The changes include fewer buses on most routes as well as later start times and earlier end times.
Most routes will have no changes in frequency during peak hours, but will reduce the number of buses midday and late night.
“We went through and tried to look at capacity and where we could make those adjustments,” said agency spokeswoman Kristen Holland.
Holland said that on Saturday it will be “all hands on deck” within the SFMTA and “if we have problems, we’ll certainly be watching for that. We do sympathize with our ridership.”
Muni drivers are anticipating frustrated passengers. Bus driver Gabriel Desalla said that the last time this happened, an angry male passenger spat in his face.
“I understand they are going to be upset, but try to understand that we don't want the service cuts,” said Desalla.
“If you have to be somewhere early, try to be an hour or two early,” he said as a warning to riders.
Muni drivers, riders and a handful of politicians protested the service cuts on Wednesday in front of City Hall. The only Muni service that has not been cut are the cable cars, said Eric Williams, cable car representative for the Transit Workers Union, because they “are the only fund-generating equipment in the city.”

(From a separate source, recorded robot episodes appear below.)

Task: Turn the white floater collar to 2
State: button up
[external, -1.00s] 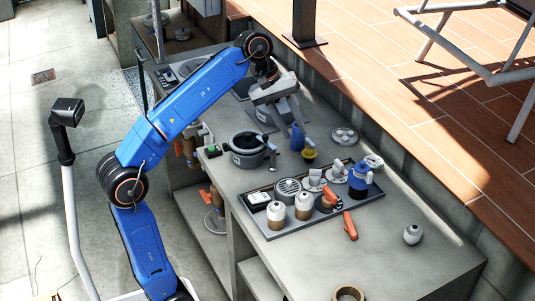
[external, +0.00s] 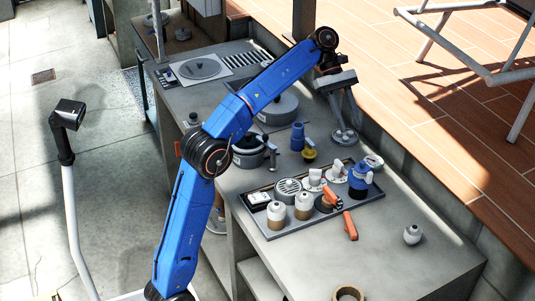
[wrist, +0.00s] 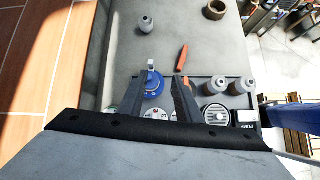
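Two pale dials with upright white knobs, one on the left (external: 314,181) and one on the right (external: 337,173), stand in the dark tray (external: 285,228). I cannot tell for sure which item is the white floater collar, and no number is readable. A blue floater-like item (external: 360,183) with a pale top stands at the tray's right end; it also shows in the wrist view (wrist: 153,86). My gripper (external: 347,128) points down at the back of the counter, behind the tray. In the wrist view its fingers (wrist: 159,80) are apart and nothing shows held.
Two white bottles (external: 276,215) and a round grille (external: 288,188) share the tray. An orange-handled tool (external: 350,226) lies at its front edge. A dark pot (external: 248,152), blue cylinder (external: 297,137) and yellow item (external: 309,154) stand behind. The right counter is mostly clear.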

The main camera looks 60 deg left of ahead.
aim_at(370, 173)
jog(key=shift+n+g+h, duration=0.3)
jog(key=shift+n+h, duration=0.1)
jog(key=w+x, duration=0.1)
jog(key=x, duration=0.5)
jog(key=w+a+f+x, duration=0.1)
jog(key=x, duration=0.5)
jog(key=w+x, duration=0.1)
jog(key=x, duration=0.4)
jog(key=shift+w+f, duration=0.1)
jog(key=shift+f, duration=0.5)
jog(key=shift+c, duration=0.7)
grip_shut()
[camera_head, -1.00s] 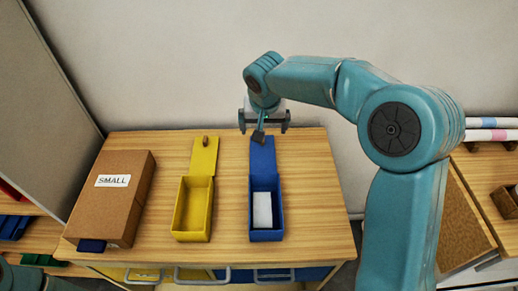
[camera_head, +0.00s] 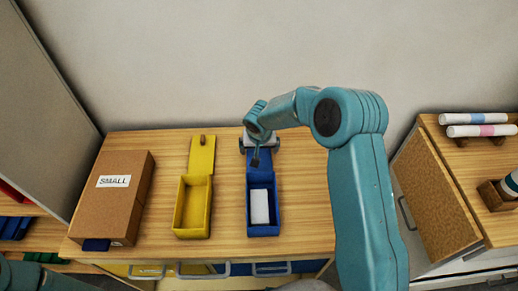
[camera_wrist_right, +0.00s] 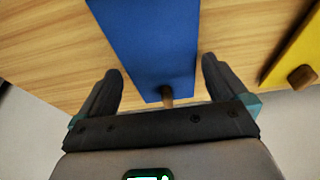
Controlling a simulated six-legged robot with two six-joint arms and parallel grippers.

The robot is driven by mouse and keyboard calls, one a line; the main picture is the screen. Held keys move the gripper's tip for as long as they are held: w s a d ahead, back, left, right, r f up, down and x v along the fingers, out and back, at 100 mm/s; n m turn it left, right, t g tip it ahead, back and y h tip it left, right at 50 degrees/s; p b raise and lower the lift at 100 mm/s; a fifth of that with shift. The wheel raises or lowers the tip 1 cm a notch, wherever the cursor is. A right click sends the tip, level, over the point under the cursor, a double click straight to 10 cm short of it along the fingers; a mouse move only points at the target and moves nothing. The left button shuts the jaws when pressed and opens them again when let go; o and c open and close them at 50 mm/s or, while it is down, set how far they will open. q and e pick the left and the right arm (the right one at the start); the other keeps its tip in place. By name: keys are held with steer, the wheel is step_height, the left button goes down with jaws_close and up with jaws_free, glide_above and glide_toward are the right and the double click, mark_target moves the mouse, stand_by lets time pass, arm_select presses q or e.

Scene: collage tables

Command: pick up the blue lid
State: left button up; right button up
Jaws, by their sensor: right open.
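The blue lid (camera_wrist_right: 150,45) lies on the wooden table behind the blue box (camera_head: 275,212), at its far end. In the head view its near part (camera_head: 259,168) shows, and my right gripper hides its far end. A small brown knob (camera_wrist_right: 167,94) is at the lid's end in the right wrist view. My right gripper (camera_wrist_right: 163,80) is open, its two fingers on either side of the knob end, apart from the lid's edges. In the head view the right gripper (camera_head: 260,148) is over the lid's far end. My left gripper is not in view.
A white block (camera_head: 259,206) lies in the blue box. To its left are an open yellow box (camera_head: 193,232) with a yellow lid (camera_head: 202,155) and a brown box labelled SMALL (camera_head: 120,195). Rolls (camera_head: 475,118) lie on a right-hand cabinet. Bare wood lies between the boxes.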

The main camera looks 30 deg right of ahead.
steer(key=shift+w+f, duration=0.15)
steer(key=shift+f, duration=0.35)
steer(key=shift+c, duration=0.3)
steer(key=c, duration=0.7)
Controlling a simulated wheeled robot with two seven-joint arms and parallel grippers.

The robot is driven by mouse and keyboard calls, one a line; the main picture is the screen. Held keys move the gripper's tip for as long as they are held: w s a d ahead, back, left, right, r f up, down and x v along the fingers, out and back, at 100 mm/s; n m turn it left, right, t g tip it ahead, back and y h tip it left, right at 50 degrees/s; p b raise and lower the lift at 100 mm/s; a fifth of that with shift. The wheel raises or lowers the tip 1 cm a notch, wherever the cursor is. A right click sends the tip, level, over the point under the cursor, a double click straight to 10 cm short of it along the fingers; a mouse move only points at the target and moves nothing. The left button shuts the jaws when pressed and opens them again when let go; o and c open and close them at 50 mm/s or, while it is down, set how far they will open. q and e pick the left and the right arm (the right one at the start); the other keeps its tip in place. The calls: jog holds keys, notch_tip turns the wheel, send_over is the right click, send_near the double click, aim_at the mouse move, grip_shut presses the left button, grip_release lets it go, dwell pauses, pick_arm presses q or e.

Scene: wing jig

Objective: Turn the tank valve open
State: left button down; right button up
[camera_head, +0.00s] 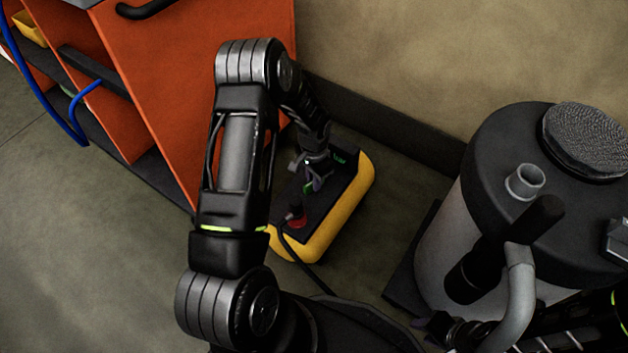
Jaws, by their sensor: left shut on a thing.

Supervisors Eric Mar and David Campos spoke out against the cuts.
“I will not support a budget that includes the dramatic and draconian service cuts that are proposed by the leadership of the MTA,” said Mar, who asked for new revenue measures to fund the agency and for a moratorium on police saturation raids of fare evaders. Mar, who chairs of the Board of Supervisors’ government audit committee, said he was holding hearings to hold Muni accountable so the agency did not “balance the budget on the back of the riders.”
Holland said that at the beginning of the next fiscal year, the SFMTA hopes to put some of those buses back on the streets. “We are looking forward to July 2011 when we will roll back 50 percent of these changes,” she said.
“We have a system that fits to the constraints of our budget,” Holland said.